It is the mark of an educated mind to be able to entertain a thought without accepting it. -Aristotle
We all have strong convictions about something. It could be a political belief (“taxes hurt small businesses”), or a historical narrative (“FDR ended the Great Depression”) or even the eminence of a favorite sports team (“Chicago Cubs are the best baseball team ever”).
Maybe it’s something as simple as a favorite TV show (“Hands down, Entourage is the best show to ever grace the airwaves”). Whatever it may be, everyone is passionate about something.
In everyday usage, “fan” describes someone passionate about a sports team, a TV show, a musician, and so on. “I’m a lifelong Redskins fan,” one might say in casual conversation, or “I’m a huge fan of Tom Petty.”

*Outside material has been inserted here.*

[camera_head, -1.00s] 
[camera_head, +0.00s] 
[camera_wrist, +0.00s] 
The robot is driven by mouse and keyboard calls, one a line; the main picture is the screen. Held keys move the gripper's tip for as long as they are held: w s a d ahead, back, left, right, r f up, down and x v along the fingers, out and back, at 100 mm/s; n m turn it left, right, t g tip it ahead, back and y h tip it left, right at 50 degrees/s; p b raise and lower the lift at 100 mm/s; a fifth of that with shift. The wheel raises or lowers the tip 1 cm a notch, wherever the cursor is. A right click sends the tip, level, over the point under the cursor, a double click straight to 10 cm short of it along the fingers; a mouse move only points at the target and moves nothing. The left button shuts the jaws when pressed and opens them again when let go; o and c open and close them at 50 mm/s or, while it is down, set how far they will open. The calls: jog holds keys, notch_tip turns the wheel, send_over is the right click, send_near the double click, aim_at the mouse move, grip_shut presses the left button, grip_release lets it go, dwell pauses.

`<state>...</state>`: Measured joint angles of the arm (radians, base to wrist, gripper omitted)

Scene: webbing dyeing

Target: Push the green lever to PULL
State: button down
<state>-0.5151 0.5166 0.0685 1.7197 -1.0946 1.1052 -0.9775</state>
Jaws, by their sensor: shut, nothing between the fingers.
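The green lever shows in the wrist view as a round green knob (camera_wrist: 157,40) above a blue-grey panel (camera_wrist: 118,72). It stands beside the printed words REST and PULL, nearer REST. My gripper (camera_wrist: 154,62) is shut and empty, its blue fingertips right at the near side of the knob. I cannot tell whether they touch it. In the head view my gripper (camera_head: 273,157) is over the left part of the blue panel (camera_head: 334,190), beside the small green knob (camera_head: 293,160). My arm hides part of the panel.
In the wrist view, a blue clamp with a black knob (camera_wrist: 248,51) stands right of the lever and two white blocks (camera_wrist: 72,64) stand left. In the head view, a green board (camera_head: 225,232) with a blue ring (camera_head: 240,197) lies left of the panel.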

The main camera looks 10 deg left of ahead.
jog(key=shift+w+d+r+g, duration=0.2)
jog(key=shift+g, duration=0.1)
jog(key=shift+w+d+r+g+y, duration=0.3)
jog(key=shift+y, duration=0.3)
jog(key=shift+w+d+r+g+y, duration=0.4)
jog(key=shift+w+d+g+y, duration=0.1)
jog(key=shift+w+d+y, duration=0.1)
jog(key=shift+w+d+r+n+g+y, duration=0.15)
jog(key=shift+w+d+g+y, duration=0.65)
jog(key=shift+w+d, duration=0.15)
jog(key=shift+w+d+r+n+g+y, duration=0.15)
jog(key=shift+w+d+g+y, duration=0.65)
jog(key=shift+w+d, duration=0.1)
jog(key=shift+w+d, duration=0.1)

But the root word of fan carries a much different, and more harmful, meaning. Merriam-Webster defines fanatic as “marked by excessive enthusiasm and often intense uncritical devotion.” (Synonyms include “extremist” and “radical.”)
For a fan of the Detroit Lions a win brings him a sense of joy, but he can acknowledge, after observing the team’s record over the past ten years, that the franchise is not the best in the League.
For a fanatic, on the other hand, evidence doesn’t matter. The Detroit Lions are the best team in the League, period, and no amount of reason or logic will change his mind. It sounds silly in a sports analogy, but from time to time we’re all prone to such blindness in our decision making in other areas of our lives.
So what happens when we’re confronted with new evidence that conflicts with an existing worldview? How will you react? Will you take a big gulp, swallow your pride and change your mind? Or will you frantically search for stories that confirm your narrative and ignore anything that refutes it?
Thankfully for us Sigma Nus, the anecdote to fanaticism is right in front of us. Our founding principle of Truth expects us to make decisions based on sound information, even if it might not support our existing belief.
In short, Truth calls on us to keep an open mind–to consider the possibility that we made a mistake in our thinking. It requires us to walk away from a false paradigm no matter how psychologically painful it might be.
Which brings us to the #40 Answers in 40 Days Campaign. Beginning tomorrow, and continuing through National Hazing Prevention Week, hazers will be confronted with a steady assault of evidence and logic that questions a deeply rooted worldview—a worldview that regards the arbitrary mistreatment of new members as a legitimate way to build lifelong friendships and commitment to the fraternity.
For hazing’s True Believers we ask one thing: Consider the possibility that you might be wrong.